Spy thriller: US picks up 10 Russian agents
By Arun Kumar, IANSTuesday, June 29, 2010
WASHINGTON - Less than a week after Russian President Dmitry Medvedev and President Barack Obama signalled the end of the Cold War with a burger lunch in Washington, the United States picked up ten people on charges of working as Russian spies. The arrests Sunday capped an almost surreal investigation that extended to the Clinton administration and involved video surveillance, hidden microphones and surreptitious FBI searches of homes along the East Coast.
In what looked like a plot straight out of a John le Carré novel in the Cold War days, the Justice Department Monday accused the ten of taking on fake identities and trying to ferret out intelligence about US policy and secrets by making connections to think tanks and government officials.
Five of the arrested suspects appeared in a New York courtroom Monday. Four of the five, including a longtime US-based columnist for the Spanish-language “El Diario” newspaper, were advised of their rights and ordered held due to flight risk, with their next hearing scheduled for July 1.
It climaxed Saturday with a fake “drop” in a park in Arlington County, when one of the suspects left $5,000 in an envelope inside a folded newspaper, which was recovered by the FBI.
Court documents depict a trail of covert meetings between the suspects and undercover agents just blocks from the White House and in midtown Manhattan. At one point, agents videotaped an alleged conspirator brushing past his Russian handler and surreptitiously exchanging bags to be paid.
The operation, referred to by US investigators as “the Illegals programme,” was aimed at placing spies in nongovernmental jobs, such as at think tanks, where they could glean information from policymakers and Washington-connected insiders without attracting attention.
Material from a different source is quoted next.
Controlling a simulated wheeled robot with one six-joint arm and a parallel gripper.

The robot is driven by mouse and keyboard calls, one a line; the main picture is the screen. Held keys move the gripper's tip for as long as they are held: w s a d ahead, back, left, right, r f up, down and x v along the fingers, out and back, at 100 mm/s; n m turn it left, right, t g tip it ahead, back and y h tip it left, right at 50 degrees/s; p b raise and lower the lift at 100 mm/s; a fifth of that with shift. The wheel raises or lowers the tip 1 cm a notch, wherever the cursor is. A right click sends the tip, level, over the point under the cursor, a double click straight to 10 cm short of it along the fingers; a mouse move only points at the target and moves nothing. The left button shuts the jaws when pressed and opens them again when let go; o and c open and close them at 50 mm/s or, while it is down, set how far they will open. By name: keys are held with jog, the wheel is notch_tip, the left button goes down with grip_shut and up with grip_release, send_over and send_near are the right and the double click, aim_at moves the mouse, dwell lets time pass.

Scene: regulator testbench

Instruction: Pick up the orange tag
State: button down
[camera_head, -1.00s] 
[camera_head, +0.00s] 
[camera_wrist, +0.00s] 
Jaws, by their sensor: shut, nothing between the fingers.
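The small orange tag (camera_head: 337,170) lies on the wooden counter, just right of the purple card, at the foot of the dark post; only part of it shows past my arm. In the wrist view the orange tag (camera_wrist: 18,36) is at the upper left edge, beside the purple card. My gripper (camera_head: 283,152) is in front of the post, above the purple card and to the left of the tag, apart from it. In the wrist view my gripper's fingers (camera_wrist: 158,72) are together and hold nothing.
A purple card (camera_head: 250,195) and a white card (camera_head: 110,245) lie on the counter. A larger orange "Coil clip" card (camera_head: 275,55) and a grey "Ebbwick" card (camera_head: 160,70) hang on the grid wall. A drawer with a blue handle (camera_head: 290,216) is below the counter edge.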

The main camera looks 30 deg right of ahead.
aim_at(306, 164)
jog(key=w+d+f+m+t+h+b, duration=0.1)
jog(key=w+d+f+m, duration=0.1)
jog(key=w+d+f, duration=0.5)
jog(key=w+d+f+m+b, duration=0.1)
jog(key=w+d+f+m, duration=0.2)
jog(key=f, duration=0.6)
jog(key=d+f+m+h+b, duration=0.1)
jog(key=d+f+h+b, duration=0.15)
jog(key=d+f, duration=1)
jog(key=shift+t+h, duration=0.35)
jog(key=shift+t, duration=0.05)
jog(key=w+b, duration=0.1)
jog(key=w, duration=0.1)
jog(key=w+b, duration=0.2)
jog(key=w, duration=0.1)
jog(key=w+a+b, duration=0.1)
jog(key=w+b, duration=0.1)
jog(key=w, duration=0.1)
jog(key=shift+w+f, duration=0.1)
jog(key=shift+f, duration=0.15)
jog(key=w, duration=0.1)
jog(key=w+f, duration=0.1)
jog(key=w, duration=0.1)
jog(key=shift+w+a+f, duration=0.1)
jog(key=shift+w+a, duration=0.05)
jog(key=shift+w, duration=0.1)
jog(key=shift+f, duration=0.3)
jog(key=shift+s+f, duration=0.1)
According to the court documents, some of the suspects adopted phony identities, including those of dead Americans, and posed as married couples.
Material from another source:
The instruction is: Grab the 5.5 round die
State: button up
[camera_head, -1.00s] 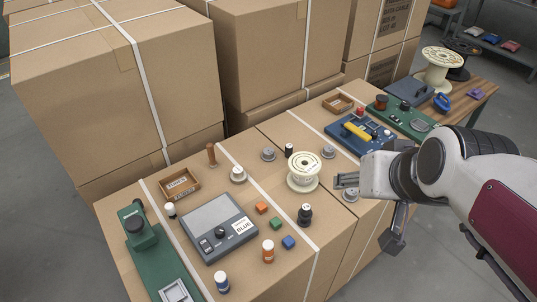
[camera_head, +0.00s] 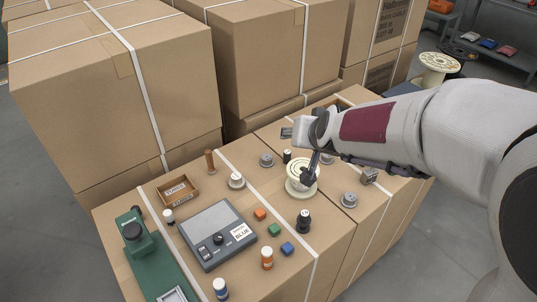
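Several grey round dies stand on the cardboard top: one (camera_head: 266,160) behind the spool, one (camera_head: 236,181) left of it with a pale top, and one (camera_head: 349,200) right of it. Any size markings are too small to read, so I cannot tell which is 5.5. My gripper (camera_head: 287,133) points left above the boxes, behind the spool in the picture. It appears to be clear of the dies. Its fingers are small and partly hidden by my wrist, so opening and contents are unclear.
A cream spool (camera_head: 301,182) stands mid-table, partly covered by a dark part of my arm. A black knobbed piece (camera_head: 304,221), coloured cubes (camera_head: 274,230), a grey scale (camera_head: 215,234) and a wooden tray (camera_head: 177,190) stand nearby. Tall cartons (camera_head: 270,60) rise behind.

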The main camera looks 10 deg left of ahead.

The suspects engaged in secret communications including exchanges of bags, money drops and use of invisible ink, as well as more modern touches such as private wireless computer networks between specific laptops, the documents said.
A decrypted message from Moscow to two of the suspects said they were sent to the United States for “long-term service,” one of the documents said.
“Your education, bank accounts, car, house, etc.-all these serve one goal: fulfill your main mission, i.e., to search and develop ties in policymaking circles in US and send intels (intelligence reports),” it said.